> What is asked
State the number of lines with the string "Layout" in them, and nothing else.

> Dataset rows
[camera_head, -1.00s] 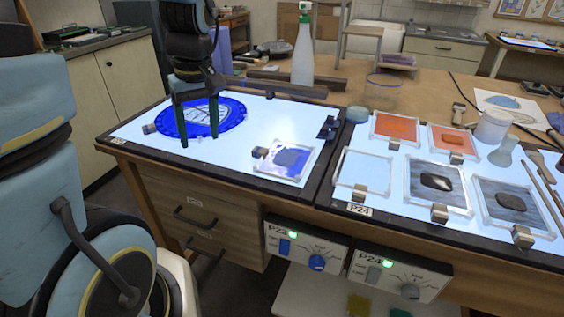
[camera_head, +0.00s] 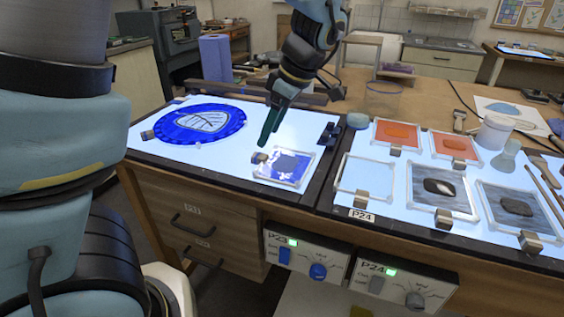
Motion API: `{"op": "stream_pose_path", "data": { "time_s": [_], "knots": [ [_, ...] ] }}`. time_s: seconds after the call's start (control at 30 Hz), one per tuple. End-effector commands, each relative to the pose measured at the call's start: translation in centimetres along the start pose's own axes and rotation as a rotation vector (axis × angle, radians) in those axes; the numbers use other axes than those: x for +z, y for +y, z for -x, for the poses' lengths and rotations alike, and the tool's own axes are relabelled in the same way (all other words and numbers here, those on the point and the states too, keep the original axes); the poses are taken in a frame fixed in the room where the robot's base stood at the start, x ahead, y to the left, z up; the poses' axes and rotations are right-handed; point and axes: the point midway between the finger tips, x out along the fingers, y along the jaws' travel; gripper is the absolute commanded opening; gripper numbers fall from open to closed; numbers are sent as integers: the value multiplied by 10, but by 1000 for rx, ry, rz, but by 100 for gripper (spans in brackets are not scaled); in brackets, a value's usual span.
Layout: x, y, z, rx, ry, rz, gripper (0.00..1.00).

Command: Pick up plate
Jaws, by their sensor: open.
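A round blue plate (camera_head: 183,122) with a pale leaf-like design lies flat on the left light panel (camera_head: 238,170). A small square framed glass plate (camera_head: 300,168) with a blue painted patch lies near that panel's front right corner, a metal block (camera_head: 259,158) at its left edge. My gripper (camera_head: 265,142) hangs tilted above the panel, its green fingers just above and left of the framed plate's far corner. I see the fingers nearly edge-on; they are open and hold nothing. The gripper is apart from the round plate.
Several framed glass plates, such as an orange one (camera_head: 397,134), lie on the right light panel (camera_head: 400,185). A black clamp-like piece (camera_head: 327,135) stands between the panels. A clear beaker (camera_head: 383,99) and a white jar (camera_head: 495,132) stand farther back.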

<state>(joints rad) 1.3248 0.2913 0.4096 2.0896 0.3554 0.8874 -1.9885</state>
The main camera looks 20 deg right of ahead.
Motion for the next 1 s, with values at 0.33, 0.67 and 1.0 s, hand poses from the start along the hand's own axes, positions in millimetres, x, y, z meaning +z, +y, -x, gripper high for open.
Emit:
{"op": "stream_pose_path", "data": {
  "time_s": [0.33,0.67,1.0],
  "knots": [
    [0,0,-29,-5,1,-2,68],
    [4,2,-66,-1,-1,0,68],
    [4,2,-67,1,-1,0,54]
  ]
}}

---

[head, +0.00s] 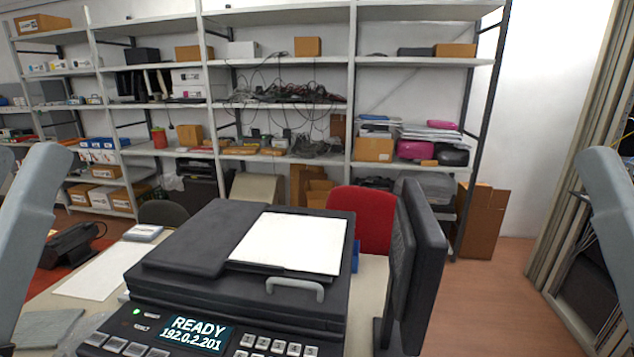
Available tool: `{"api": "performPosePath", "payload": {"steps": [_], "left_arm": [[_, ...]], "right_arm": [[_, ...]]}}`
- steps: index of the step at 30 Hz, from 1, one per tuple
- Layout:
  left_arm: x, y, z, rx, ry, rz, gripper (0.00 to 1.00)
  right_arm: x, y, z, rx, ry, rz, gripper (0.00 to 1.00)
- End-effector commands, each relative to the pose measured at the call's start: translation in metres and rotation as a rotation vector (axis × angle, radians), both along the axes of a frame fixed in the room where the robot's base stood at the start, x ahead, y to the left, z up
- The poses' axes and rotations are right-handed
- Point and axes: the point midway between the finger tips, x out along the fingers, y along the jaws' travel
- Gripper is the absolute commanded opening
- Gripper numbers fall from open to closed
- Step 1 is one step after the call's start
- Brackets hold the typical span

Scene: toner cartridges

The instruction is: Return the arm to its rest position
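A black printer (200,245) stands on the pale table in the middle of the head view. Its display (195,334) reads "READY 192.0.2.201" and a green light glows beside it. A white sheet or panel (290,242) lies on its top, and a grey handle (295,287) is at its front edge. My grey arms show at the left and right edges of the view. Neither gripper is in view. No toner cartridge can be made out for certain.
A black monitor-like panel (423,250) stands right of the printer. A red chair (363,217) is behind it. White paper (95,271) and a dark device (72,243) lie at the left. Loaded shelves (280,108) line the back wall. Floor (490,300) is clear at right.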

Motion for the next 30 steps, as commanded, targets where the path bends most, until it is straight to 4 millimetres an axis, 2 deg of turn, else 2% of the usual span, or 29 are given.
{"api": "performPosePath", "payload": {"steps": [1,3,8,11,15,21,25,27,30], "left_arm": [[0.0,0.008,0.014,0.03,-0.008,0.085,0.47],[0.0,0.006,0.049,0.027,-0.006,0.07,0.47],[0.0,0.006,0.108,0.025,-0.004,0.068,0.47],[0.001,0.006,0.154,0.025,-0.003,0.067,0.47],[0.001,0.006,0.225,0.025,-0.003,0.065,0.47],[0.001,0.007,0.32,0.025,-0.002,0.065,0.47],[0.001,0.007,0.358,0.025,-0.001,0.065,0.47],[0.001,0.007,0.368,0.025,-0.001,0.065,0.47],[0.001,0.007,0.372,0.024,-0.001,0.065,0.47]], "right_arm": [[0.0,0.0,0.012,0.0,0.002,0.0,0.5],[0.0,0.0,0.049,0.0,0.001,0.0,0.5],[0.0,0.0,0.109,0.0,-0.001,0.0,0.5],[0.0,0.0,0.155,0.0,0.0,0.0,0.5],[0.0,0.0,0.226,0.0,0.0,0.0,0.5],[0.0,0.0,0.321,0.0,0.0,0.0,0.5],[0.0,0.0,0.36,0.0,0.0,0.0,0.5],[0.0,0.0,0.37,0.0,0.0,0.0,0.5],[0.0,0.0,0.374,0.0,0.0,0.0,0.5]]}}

> In response
2